AIM:
Everything from the line with "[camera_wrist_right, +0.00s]" through the line with "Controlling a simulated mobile" should be repeated exactly, both of those lines included, and nothing else.

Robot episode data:
========================

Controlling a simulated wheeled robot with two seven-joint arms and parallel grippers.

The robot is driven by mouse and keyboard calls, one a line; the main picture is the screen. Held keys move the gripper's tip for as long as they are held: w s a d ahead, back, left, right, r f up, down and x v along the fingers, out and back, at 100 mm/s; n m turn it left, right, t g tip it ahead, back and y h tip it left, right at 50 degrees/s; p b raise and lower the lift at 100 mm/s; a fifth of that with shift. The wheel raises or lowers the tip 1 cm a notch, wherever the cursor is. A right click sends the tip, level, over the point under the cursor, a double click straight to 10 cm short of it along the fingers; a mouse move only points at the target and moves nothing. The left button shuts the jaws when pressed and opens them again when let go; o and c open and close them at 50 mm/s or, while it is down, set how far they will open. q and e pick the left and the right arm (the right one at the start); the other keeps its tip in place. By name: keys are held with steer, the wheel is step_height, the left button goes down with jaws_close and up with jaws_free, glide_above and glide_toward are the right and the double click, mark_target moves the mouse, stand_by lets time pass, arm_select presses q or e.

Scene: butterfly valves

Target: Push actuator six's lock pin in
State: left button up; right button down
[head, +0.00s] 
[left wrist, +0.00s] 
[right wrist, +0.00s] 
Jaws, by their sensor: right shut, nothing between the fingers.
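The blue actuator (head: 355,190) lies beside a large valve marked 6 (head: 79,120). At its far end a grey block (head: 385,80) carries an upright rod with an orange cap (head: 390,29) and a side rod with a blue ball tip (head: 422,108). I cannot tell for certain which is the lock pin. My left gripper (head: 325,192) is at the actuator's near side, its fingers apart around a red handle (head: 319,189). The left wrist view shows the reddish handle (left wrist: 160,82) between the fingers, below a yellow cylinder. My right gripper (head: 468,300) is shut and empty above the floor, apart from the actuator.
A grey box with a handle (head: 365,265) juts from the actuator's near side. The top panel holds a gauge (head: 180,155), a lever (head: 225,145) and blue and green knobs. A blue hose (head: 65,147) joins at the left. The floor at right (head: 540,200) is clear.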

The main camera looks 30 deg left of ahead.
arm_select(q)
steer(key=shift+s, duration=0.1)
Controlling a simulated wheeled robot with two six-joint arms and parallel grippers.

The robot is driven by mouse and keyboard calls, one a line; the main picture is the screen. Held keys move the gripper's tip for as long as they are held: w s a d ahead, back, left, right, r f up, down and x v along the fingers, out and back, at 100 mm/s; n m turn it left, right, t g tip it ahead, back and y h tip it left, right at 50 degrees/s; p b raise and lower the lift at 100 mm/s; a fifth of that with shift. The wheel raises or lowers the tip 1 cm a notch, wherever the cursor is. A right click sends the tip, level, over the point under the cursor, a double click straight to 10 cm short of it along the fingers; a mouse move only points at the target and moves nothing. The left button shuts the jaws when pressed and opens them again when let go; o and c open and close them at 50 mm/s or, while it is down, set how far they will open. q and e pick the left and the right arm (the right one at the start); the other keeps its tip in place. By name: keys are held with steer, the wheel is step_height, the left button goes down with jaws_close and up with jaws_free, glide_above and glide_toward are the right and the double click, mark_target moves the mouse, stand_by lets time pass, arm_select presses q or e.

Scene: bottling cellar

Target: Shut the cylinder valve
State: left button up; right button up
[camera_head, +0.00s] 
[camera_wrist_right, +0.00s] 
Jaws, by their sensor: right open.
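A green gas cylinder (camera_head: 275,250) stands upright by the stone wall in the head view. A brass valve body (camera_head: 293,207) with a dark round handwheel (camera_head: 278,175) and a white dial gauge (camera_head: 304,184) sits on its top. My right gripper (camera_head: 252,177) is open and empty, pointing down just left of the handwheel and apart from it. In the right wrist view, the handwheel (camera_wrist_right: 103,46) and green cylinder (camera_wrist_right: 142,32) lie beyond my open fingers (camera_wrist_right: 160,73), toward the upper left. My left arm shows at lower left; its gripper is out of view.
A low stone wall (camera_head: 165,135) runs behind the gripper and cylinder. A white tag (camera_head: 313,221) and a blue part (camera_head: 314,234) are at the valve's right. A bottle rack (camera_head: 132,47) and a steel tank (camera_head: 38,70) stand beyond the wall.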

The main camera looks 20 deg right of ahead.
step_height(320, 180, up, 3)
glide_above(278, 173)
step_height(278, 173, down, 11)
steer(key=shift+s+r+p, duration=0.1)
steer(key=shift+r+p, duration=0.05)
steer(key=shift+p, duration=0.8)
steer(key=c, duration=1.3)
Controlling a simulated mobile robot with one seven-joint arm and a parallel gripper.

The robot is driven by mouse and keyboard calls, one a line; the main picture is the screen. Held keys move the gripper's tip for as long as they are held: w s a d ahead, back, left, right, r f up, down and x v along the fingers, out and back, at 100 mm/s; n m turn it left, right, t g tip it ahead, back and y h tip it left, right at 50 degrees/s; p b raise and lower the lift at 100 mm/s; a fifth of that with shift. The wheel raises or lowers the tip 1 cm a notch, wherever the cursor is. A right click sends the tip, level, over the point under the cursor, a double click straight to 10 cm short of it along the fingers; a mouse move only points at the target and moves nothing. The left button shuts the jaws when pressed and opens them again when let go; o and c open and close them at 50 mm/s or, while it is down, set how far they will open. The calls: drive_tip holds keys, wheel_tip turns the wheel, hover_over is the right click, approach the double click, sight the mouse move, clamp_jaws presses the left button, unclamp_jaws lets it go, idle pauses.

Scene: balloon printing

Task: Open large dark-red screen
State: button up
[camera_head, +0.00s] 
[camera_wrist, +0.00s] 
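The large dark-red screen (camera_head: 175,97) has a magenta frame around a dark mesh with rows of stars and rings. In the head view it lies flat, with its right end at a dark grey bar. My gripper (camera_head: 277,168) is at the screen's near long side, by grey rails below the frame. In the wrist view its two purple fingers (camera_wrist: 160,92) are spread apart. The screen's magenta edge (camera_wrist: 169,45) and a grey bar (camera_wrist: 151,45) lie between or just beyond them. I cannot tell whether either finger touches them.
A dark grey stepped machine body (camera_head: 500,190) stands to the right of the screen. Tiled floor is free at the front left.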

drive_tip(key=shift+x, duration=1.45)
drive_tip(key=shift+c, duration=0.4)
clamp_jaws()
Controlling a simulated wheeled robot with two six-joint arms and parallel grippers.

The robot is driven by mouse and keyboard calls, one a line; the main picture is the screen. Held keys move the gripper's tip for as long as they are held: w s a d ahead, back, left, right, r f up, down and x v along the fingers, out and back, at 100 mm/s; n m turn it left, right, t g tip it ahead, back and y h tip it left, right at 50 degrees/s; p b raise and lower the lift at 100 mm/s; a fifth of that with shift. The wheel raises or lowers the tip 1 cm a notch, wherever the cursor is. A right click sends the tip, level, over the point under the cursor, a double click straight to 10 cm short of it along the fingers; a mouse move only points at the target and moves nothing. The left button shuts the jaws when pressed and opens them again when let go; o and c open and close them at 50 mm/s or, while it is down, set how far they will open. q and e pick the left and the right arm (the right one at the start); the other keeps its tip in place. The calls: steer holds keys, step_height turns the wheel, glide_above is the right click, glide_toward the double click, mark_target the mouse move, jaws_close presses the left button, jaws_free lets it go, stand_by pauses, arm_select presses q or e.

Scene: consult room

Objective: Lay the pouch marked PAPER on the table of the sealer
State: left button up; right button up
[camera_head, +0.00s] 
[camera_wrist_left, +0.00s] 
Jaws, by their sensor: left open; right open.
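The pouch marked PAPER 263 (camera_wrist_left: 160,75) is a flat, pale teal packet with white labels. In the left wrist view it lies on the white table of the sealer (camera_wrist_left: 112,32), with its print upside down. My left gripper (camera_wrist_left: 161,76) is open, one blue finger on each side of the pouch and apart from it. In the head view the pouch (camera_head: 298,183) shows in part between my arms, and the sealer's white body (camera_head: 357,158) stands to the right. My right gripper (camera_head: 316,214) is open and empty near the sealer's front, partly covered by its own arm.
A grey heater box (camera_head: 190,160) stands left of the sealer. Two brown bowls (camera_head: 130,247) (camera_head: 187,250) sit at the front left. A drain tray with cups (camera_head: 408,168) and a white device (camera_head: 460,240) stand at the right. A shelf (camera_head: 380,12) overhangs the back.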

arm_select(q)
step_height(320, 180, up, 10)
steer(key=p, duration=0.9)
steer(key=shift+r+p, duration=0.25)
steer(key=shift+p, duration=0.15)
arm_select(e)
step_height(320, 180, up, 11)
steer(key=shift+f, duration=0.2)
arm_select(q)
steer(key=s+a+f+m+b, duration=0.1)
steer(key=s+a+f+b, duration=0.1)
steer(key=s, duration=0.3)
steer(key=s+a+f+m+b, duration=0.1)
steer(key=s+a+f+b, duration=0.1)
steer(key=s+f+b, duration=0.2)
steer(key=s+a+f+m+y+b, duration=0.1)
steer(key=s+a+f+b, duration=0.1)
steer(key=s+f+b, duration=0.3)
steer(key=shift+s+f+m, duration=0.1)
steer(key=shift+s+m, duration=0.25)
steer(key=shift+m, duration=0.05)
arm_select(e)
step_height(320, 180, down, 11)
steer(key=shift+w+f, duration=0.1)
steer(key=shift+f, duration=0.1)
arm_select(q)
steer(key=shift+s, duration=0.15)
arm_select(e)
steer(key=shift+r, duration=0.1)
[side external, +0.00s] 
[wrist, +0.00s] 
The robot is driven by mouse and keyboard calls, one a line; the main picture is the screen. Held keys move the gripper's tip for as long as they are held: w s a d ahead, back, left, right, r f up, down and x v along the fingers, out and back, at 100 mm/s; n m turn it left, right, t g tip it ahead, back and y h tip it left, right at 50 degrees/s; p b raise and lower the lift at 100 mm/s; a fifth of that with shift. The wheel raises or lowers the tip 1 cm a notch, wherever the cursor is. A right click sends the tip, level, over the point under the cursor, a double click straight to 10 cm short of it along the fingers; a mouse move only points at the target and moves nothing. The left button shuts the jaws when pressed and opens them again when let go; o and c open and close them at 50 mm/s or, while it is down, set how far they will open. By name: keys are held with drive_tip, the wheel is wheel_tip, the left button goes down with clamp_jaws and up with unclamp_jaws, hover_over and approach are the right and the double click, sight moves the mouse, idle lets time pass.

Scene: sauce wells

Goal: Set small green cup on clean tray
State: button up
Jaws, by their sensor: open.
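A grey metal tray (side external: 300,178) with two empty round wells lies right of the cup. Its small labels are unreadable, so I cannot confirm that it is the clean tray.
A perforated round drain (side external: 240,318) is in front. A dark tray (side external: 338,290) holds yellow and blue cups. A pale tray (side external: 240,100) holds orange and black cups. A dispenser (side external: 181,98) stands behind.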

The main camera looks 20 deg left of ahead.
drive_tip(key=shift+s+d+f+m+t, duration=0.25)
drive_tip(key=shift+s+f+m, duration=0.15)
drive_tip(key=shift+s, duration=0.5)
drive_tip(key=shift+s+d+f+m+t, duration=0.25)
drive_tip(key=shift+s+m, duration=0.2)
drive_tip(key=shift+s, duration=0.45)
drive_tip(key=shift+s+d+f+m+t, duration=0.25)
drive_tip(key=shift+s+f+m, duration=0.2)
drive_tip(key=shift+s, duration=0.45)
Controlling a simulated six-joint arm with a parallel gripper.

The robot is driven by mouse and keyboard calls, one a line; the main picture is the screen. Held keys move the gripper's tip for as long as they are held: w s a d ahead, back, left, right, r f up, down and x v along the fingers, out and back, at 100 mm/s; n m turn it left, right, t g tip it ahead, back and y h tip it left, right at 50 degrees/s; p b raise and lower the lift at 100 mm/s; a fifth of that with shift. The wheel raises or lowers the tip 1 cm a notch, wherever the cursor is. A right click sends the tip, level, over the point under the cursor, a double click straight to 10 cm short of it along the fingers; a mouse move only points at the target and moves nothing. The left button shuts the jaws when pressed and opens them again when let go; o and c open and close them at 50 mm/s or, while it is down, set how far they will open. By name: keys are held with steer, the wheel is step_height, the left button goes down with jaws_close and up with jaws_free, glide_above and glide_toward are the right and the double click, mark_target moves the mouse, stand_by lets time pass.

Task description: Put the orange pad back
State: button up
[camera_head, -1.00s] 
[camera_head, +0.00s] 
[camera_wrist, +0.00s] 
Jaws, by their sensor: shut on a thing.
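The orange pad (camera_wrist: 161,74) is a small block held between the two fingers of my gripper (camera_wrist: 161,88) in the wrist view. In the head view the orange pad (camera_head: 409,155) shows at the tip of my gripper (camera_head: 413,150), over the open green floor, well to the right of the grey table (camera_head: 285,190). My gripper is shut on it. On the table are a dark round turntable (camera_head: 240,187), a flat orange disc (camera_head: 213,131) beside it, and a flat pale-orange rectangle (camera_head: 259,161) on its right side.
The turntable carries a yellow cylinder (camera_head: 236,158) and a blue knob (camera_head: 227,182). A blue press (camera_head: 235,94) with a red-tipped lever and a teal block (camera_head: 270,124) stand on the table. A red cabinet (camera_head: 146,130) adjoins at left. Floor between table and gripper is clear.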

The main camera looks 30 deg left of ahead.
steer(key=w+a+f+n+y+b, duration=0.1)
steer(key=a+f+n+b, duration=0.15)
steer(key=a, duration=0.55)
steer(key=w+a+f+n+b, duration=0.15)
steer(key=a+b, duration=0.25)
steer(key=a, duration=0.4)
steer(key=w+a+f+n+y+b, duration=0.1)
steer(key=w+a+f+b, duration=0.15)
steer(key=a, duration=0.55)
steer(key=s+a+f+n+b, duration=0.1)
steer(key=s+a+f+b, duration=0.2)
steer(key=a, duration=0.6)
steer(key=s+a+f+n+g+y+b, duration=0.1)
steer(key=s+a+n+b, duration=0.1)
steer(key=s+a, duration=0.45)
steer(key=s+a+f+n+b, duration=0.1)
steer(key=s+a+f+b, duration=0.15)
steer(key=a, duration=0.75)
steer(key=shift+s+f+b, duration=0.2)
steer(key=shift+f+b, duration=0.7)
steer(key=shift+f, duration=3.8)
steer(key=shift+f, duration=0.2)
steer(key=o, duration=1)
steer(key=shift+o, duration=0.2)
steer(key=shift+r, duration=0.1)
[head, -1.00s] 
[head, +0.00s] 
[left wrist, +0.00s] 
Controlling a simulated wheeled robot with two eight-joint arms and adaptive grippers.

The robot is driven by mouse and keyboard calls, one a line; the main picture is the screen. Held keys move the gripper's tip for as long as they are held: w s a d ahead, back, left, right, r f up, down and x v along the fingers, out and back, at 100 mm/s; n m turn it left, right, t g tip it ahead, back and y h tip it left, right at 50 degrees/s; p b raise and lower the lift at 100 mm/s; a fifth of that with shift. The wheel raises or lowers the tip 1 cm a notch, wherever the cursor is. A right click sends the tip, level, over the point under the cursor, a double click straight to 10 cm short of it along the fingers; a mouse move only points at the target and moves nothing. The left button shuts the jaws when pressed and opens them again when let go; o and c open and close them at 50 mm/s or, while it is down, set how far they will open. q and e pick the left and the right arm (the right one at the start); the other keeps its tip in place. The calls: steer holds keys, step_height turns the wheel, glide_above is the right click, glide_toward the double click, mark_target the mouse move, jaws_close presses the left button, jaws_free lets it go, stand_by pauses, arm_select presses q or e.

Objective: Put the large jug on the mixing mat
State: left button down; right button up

========================

TASK ANSWER:
[camera_wrist_right, +0.00s] 
Jaws, by their sensor: right open.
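A green gas cylinder (camera_head: 275,250) stands upright by the stone wall in the head view. A brass valve body (camera_head: 293,207) with a dark round handwheel (camera_head: 278,175) and a white dial gauge (camera_head: 304,184) sits on its top. My right gripper (camera_head: 252,177) is open and empty, pointing down just left of the handwheel and apart from it. In the right wrist view, the handwheel (camera_wrist_right: 103,46) and green cylinder (camera_wrist_right: 142,32) lie beyond my open fingers (camera_wrist_right: 160,73), toward the upper left. My left arm shows at lower left; its gripper is out of view.
A low stone wall (camera_head: 165,135) runs behind the gripper and cylinder. A white tag (camera_head: 313,221) and a blue part (camera_head: 314,234) are at the valve's right. A bottle rack (camera_head: 132,47) and a steel tank (camera_head: 38,70) stand beyond the wall.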

The main camera looks 20 deg right of ahead.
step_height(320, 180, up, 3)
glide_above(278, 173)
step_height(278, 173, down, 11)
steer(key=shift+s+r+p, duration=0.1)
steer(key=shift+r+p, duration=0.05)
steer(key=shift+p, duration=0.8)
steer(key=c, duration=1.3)
Controlling a simulated mobile robot with one seven-joint arm and a parallel gripper.

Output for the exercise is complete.